Hadn’t seen a response, but here’s one thing that might make your decision 
easier on this question:
“But since ALL of the files in the capacity pool haven’t even been looked at in 
at least 90 days already, does it really matter?  I.e. should I just add the 
NSDs to the capacity pool and be done with it?”

Does the performance matter for accessing files in this capacity pool?

If not, then just add it in.

If it does, then you’ll need to concern yourself with the performance you’ll 
get from the NSDs that still have free space to store new data once the smaller 
NSDs become full.  If that’s enough then just add it in.  Old data will still 
be spread across the current storage in the capacity pool, so you’ll get 
current read performance rates for that data.

By creating a new pool, oc, and then migrating data that hasn’t been accessed 
in over 1 year to it from the capacity pool, you’re freeing up new space to 
store new data on the capacity pool.  This seems to really only be a benefit if 
the performance of the capacity pool is a lot greater than the oc pool and your 
users need that performance to satisfy their application workloads.

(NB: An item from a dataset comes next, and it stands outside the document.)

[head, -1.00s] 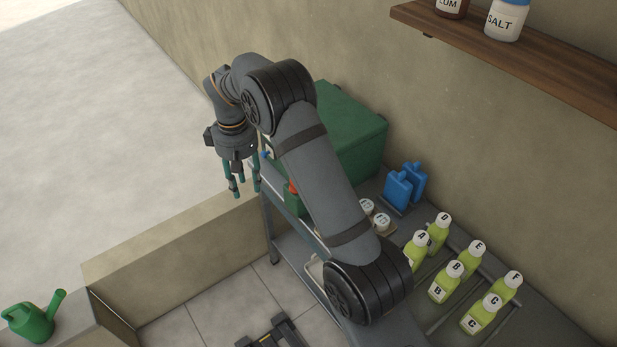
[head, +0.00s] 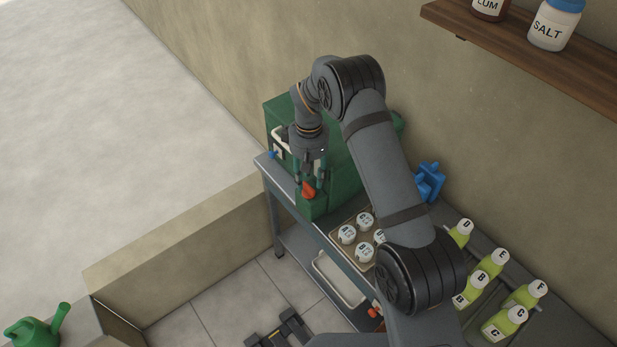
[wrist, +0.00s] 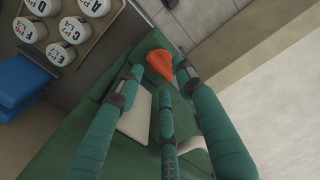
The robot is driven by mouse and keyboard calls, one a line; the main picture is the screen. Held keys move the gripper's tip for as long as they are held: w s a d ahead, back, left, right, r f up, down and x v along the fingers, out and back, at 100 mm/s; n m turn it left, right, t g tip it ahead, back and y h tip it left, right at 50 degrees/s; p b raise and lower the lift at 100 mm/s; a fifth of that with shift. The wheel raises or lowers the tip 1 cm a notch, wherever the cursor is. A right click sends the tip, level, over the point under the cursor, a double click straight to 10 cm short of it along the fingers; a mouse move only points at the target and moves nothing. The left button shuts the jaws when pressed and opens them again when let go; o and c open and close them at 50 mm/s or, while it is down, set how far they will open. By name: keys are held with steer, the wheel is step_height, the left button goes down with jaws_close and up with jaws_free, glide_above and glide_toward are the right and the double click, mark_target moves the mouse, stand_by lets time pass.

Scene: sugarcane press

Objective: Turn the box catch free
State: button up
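The green machine box (head: 345,185) stands at the table's far end, against the wall. An orange catch (head: 309,190) sits on its lower front part; it also shows in the wrist view (wrist: 160,62). My gripper (head: 309,180) points down just over the catch, its teal fingers apart. In the wrist view my gripper (wrist: 158,76) has fingertips on either side of the orange catch, with the right fingertip very near or touching it. I cannot tell whether the fingers press on it. My fingers and arm hide part of the box front.
A cream handle (head: 279,137) and a blue knob (head: 272,155) are on the box's left side. A tray (head: 338,244) of white-lidded jars, blue containers (head: 430,182) and yellow-green bottles (head: 487,263) stand along the table. A shelf (head: 540,65) juts from the wall.

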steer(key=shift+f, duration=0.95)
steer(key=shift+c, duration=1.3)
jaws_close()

Of course moving data around on a regular basis also has an impact to overall 
performance during these operations too, but maybe there are times when the 
system is idle and these operations will not really cause any performance 
heartburn.

I think Marc will have to answer your other question… ;o)

Hope that helps!
-Bryan

From: [email protected] 
<[email protected]> On Behalf Of Buterbaugh, Kevin L
Sent: Monday, December 17, 2018 4:02 PM
To: gpfsug main discussion list <[email protected]>
Subject: [gpfsug-discuss] Couple of questions related to storage pools and 
mmapplypolicy

[EXTERNAL EMAIL]
Hi All,

As those of you who suffered thru my talk at SC18 already know, we’re really 
short on space on one of our GPFS filesystems as the output of mmdf piped to 
grep pool shows:

Disks in storage pool: system (Maximum disk size allowed is 24 TB)
(pool total)           4.318T                                1.078T ( 25%)      
  79.47G ( 2%)
Disks in storage pool: data (Maximum disk size allowed is 262 TB)
(pool total)           494.7T                                38.15T (  8%)      
  4.136T ( 1%)
Disks in storage pool: capacity (Maximum disk size allowed is 519 TB)
(pool total)           640.2T                                14.56T (  2%)      
  716.4G ( 0%)

The system pool is metadata only.  The data pool is the default pool.  The 
capacity pool is where files with an atime (yes, atime) > 90 days get migrated. 
 The capacity pool is comprised of NSDs that are 8+2P RAID 6 LUNs of 8 TB 
drives, so roughly 58.2 TB usable space per NSD.

We have the new storage we purchased, but that’s still being tested and held in 
reserve for after the first of the year when we create a new GPFS 5 formatted 
filesystem and start migrating everything to the new filesystem.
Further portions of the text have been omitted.